In 2003, Rebekah Brooks, then editor of Murdoch’s Sun tabloid, told a parliamentary committee that the newspaper paid police for information. News International immediately issued a denial.
As for the political establishment, the close relations between Tony Blair and Murdoch are legendary. The multibillionaire’s access to government has certainly not been diminished by the change from Labour to the Conservative-Liberal Democrat coalition, as Coulson’s appointment signifies.
It is Conservative Culture Secretary Jeremy Hunt who is currently looking into Murdoch’s News Corporation’s planned £8 billion buyout of BSkyB. The acquisition is opposed by many other media outlets, including the Guardian. If cleared, Murdoch would control half of Britain’s TV revenues and half its newspapers’ revenues by the middle of the next decade, according to Will Hutton.
The Guardian noted that in December, the corporation “was handed a gift when the hostile business secretary, Vince Cable, was stripped of his role in judging whether to allow the takeover after saying that he had ‘declared war on Murdoch’ to two undercover Daily Telegraph reporters.”
That is something of an understatement. Cable was due to decide whether Murdoch’s bid should be passed onto the Competition Commission. As a result of the undercover sting, the decision passed to Hunt.
Hunt is on record as stating that he is not opposed to the takeover.

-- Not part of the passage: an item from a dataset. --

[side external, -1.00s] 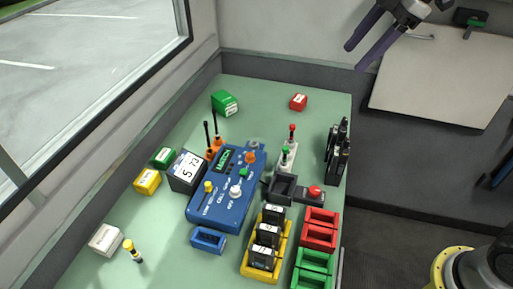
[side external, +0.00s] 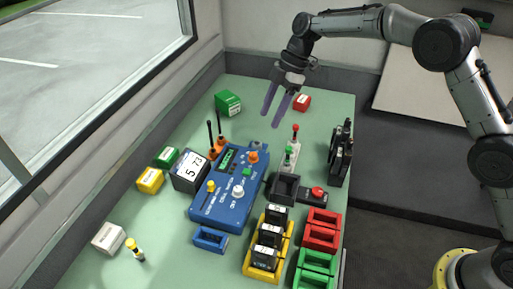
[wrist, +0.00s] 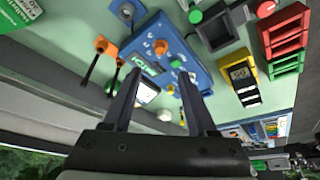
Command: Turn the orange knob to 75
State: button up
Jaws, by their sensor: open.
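The orange knob (side external: 253,157) sits at the far right corner of the blue console (side external: 231,209), near its small green-lit display (side external: 227,158). In the wrist view the orange knob (wrist: 161,46) shows on the blue panel, beyond my fingertips. My gripper (side external: 271,118) is open and empty, with its two purple fingers pointing down. It hangs above the far side of the console, apart from the knob. The knob's exact setting and the display's digits are too small to read.
A white knob (side external: 237,191), a yellow knob (side external: 211,186) and a green button (side external: 246,172) share the console. Orange-based antennas (side external: 214,152) stand at its left. Radios (side external: 340,153), red bins (side external: 321,238) and a yellow battery rack (side external: 263,273) stand to the right. A green box (side external: 229,103) lies behind.

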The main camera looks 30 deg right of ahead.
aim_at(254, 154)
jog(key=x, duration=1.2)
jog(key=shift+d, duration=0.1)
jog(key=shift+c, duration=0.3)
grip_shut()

It has subsequently emerged that he held a private meeting with Murdoch’s son, James, absent civil servants last June, just after the BSkyB bid was made public.
Only last week, the Financial Times reported that Hunt had been warned by lawyers to be careful to avoid legal challenges, after he sent Murdoch’s company a key document concerning the bid. “Three competition experts”, had said this “could give News Corp [Murdoch’s international media operation] the ability to offer pre-emptive ‘remedies’ that would cut out the need” for investigation by the Competition Commission, the FT reported. “News Corp pursued this tactic when the European Commission was considering the bid, which was eventually passed unconditionally.”